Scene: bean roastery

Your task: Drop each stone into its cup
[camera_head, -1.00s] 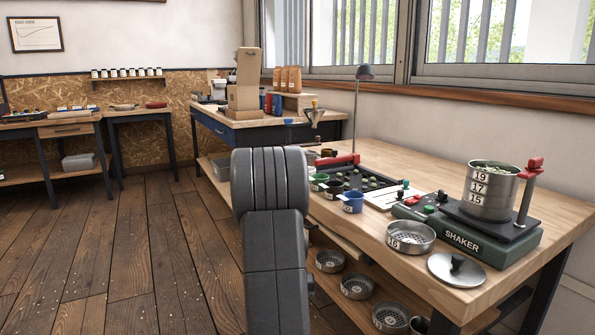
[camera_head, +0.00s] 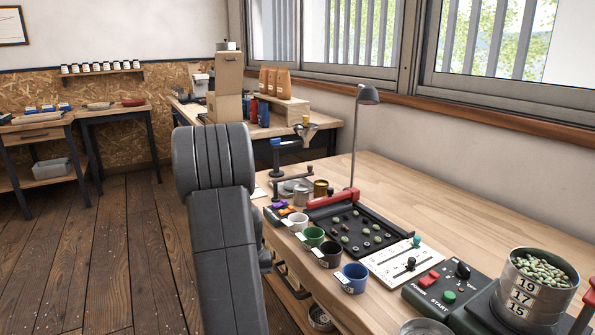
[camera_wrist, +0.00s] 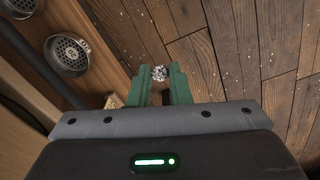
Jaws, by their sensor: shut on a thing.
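My gripper (camera_wrist: 159,88) has green fingers shut on a small round speckled stone (camera_wrist: 159,73) at their tips. In the wrist view it is over the plank floor, away from the cups. In the head view my arm link hides it. A white cup (camera_head: 297,223), a green cup (camera_head: 314,236), a dark cup (camera_head: 330,256) and a blue cup (camera_head: 355,279) stand in a row along the bench's front edge, each with a pale tag. Behind them a black tray (camera_head: 326,224) holds green beans and a few darker or greyish pieces, too small to tell apart.
A white card with sliders (camera_head: 397,264) and the green shaker (camera_head: 459,296) with its sieve stack (camera_head: 533,292) stand right of the tray. A lamp (camera_head: 369,95) rises behind it. A grinder-like clamp (camera_head: 277,165) stands at left.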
________________________
**AIM:**
Repeat verbatim all the material, but not the pictures.

**SOLVED PROBLEM:**
Scene: bean roastery

Your task: Drop each stone into its cup
[camera_head, -1.00s] 
[camera_head, +0.00s] 
[camera_wrist, +0.00s] 
Jaws, by their sensor: shut on a thing.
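My gripper (camera_wrist: 159,88) has green fingers shut on a small round speckled stone (camera_wrist: 159,73) at their tips. In the wrist view it is over the plank floor, away from the cups. In the head view my arm link hides it. A white cup (camera_head: 297,223), a green cup (camera_head: 314,236), a dark cup (camera_head: 330,256) and a blue cup (camera_head: 355,279) stand in a row along the bench's front edge, each with a pale tag. Behind them a black tray (camera_head: 326,224) holds green beans and a few darker or greyish pieces, too small to tell apart.
A white card with sliders (camera_head: 397,264) and the green shaker (camera_head: 459,296) with its sieve stack (camera_head: 533,292) stand right of the tray. A lamp (camera_head: 369,95) rises behind it. A grinder-like clamp (camera_head: 277,165) stands at left.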

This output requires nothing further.